What this task involves: Within the listing below, locate all lines containing the word "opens". Copy each one.

Record extracts:
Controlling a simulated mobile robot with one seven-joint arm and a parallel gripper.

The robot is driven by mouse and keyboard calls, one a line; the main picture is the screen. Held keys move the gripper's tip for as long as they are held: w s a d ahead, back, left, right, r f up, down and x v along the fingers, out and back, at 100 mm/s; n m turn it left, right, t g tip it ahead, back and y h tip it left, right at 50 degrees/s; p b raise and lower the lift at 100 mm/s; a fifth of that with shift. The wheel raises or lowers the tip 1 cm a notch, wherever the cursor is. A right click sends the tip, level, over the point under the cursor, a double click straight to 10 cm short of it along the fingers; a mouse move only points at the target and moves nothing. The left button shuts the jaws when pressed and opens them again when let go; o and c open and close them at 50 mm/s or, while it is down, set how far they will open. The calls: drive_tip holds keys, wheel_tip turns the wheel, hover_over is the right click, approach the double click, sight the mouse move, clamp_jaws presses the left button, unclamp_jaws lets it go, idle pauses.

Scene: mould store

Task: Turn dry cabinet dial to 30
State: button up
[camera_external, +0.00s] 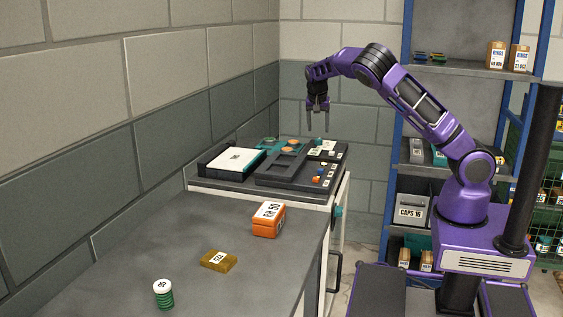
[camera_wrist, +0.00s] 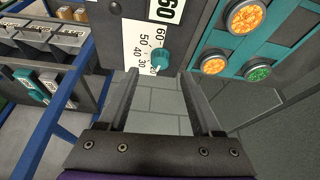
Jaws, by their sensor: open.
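In the wrist view a teal dial (camera_wrist: 160,58) sits on a white plate (camera_wrist: 133,42) marked with numbers from 20 to 60. Its pointer is too small to read surely. A small white plate (camera_external: 325,147) on the far end of the dark bench-top unit appears to be this one in the external view. My gripper (camera_external: 318,112) hangs above that end, fingers down, open and empty. In the wrist view the dial lies just beyond the fingertips of my gripper (camera_wrist: 158,76), roughly centred between them and not gripped.
Orange and green round pots (camera_wrist: 246,16) sit in a teal holder (camera_wrist: 215,42) beside the plate. A teal knob (camera_external: 338,211) shows on the cabinet side. Blue-framed shelves (camera_external: 399,90) stand right.

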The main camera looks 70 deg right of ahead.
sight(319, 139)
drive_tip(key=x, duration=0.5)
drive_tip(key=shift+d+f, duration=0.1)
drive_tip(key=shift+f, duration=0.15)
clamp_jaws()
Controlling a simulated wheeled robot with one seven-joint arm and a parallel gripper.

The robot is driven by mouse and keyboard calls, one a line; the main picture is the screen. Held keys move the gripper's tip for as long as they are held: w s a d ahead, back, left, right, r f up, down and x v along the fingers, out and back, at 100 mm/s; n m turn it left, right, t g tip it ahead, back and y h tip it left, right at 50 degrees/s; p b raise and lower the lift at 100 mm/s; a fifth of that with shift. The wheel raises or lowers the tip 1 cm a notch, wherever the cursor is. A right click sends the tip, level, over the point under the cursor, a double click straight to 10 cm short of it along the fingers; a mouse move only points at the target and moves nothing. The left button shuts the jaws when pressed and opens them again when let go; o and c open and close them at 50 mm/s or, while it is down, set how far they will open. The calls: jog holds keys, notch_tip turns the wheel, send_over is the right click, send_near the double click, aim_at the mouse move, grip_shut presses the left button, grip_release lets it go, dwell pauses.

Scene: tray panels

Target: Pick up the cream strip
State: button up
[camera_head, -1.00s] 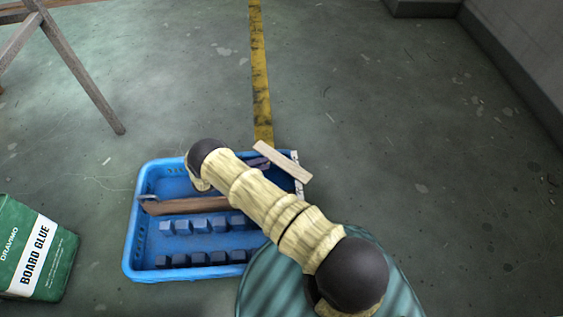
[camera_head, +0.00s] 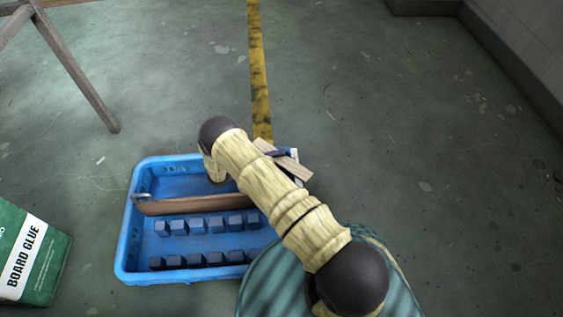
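The cream strip (camera_head: 293,168) is a pale, flat wooden piece lying slantwise across the far right corner of the blue tray (camera_head: 127,240). Its near end juts out past the tray's right side. My arm crosses the view from the lower right and hides part of the tray. The bluish-grey end of my gripper (camera_head: 281,152) shows just beyond the arm and overlaps the middle of the strip in the picture. Its fingers are small and partly hidden, so I cannot tell whether they are open or touching the strip.
Inside the tray a brown wooden strip (camera_head: 180,206) lies above two rows of blue blocks (camera_head: 197,226). A wooden trestle leg (camera_head: 80,75) is at upper left. The floor to the right is clear.

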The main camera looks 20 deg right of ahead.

Output of the task:
The robot is driven by mouse and keyboard calls, one a line; the main picture is the screen. Held keys move the gripper's tip for as long as they are held: w s a d ahead, back, left, right, r f up, down and x v along the fingers, out and back, at 100 mm/s; n m turn it left, right, t g tip it ahead, back and y h tip it left, right at 50 degrees/s; p b raise and lower the lift at 100 mm/s; a fifth of that with shift. The wheel raises or lowers the tip 1 cm a notch, wherever the cursor is. A right click sends the tip, level, over the point under the cursor, a double click straight to 10 cm short of it along the fingers; a mouse move only points at the target and moves nothing. The left button shuts the jaws when pressed and opens them again when let go; o and c open and close them at 50 mm/s or, while it is down, set how far they will open. The calls: drive_tip holds keys, wheel_tip turns the wheel, hover_over is the right click, approach the double click, sight the mouse move, clamp_jaws presses the left button, unclamp_jaws lets it go, idle pauses.
The robot is driven by mouse and keyboard calls, one a line; the main picture is the screen. Held keys move the gripper's tip for as long as they are held: w s a d ahead, back, left, right, r f up, down and x v along the fingers, out and back, at 100 mm/s; n m turn it left, right, t g tip it ahead, back and y h tip it left, right at 50 degrees/s; p b raise and lower the lift at 100 mm/s; a fifth of that with shift. The wheel raises or lowers the tip 1 cm a notch, wherever the cursor is. A right click sends the tip, level, over the point under the cursor, a double click straight to 10 cm short of it along the fingers; a mouse move only points at the target and moves nothing. The left button shuts the jaws when pressed and opens them again when let go; o and c open and close them at 50 mm/s or, while it is down, set how far they will open. The calls: jog holds keys, notch_tip turns the wheel, send_over is the right click, send_near the double click, aim_at the mouse move, grip_shut presses the left button, grip_release lets it go, dwell pauses.

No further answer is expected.